Da elite para as massas: ascensão e queda da valorização do ensino superior público

Movimentos sociais de todos os tipos têm ido às ruas com alguns assuntos em comum. A educação é um tema recorrente nesses movimentos, seja diretamente — a greve do dia 15 de maio foi pela educação, mas também foi por trabalho —, seja indiretamente, como a do último domingo que, em Curitiba, culminou na remoção da faixa posta na frente do prédio histórico da UFPR.

Não é à toa que a educação superior — ou seja, a educação de adultos mas, principalmente, de jovens adultos — está sob ataque no Brasil. Temos “doutores demais”, segundo o ministro dos chocolatinhos, e muitos acreditam, mesmo com tantas evidências em contrário. Essa tentativa de desmonte na educação pública como um todo acontece agora porque recentemente se consolidou no Brasil o longo processo de transformação da universidade de um ambiente de elite para uma universidade de massas.
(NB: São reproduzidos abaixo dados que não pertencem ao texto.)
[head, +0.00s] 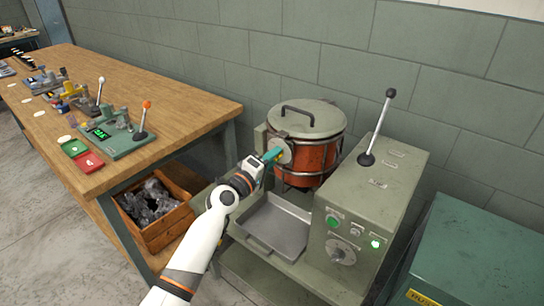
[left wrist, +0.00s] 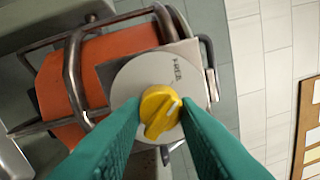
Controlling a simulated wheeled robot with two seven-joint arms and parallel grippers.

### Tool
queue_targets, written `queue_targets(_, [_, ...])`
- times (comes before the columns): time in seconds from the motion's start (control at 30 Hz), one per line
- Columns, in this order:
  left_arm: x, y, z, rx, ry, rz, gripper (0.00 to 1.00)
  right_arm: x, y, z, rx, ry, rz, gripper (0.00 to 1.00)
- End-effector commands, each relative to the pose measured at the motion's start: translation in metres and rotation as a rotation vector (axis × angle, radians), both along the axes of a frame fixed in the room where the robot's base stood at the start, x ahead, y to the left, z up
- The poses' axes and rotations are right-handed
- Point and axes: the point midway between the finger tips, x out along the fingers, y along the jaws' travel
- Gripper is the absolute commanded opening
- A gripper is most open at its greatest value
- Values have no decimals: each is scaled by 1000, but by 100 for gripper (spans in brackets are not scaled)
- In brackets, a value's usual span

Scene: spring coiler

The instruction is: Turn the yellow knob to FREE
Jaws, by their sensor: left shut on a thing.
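The yellow knob (left wrist: 160,110) sits on a round grey dial plate (left wrist: 140,78) in the left wrist view. Small lettering is on the plate above the knob, too small to read surely. My left gripper (left wrist: 158,122) is shut on the knob, with a teal finger on each side of it. In the head view my left gripper (head: 275,155) reaches the dial at the front of the orange drum (head: 312,162), and the knob is mostly hidden by the fingers. My right gripper is not in view.
The drum stands on a grey-green machine with a lever (head: 378,125), a green button (head: 333,222) and a metal tray (head: 273,228). A wooden workbench (head: 190,95) with devices is at left, a crate of dark parts (head: 155,212) below it. A green cabinet (head: 480,245) stands at right.

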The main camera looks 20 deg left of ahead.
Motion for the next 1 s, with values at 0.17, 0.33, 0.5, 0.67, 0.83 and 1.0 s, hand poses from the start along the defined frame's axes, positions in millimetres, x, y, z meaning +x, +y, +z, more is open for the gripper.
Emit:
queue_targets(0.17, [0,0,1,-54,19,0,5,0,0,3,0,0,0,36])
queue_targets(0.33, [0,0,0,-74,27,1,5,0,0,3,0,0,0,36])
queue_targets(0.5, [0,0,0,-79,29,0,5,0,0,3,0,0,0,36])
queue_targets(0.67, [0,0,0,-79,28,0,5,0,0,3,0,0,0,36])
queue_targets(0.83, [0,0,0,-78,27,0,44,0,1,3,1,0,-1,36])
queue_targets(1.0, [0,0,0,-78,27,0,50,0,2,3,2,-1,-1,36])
Esse é um fenômeno que aconteceu na cultura universitária de muitos países do mundo, em alguns deles com mais pressa que em outros, mas que pode ser traçado com alguma profusão de evidências desde os anos 60 e 70, mesmo no Brasil. Ecos de uma série de reformas universitárias podem ser encontrados em muitos livros de autores da época, sobretudo obviamente os que tratam de educação, e três deles me vêm à mente. Em A Questão da Universidade, Vieira Pinto denuncia as formas que a universidade é insidiosamente usada para a manutenção das relações de dominação na sociedade brasileira no início dos anos 60 [1], poucos anos antes do golpe militar. Em sua teorização dos mecanismos de funcionamento do capital cultural em um artigo cuja referência agora me escapa, Bourdieu aponta um mercado saturado de diplomas que são, mais que um marco na vida do estudante, certificados de competência. Já Umberto Eco, em seu famoso Como Se Faz Uma Tese, apresenta uma outra visão do mesmo contexto:

Mas a universidade italiana é, hoje, uma universidade de massa. A ela chegam estudantes de todas as classes, saídas dos mais diversos tipos de cursos secundários, que às vezes se matriculam em filosofia e letras clássicas depois de haver cursado uma escola técnica, onde jamais estudaram grego ou mesmo latim. E, se é verdade que o latim não tem qualquer serventia para um sem-número de atividades, em compensação ele vale muito para quem segue filosofia ou letras.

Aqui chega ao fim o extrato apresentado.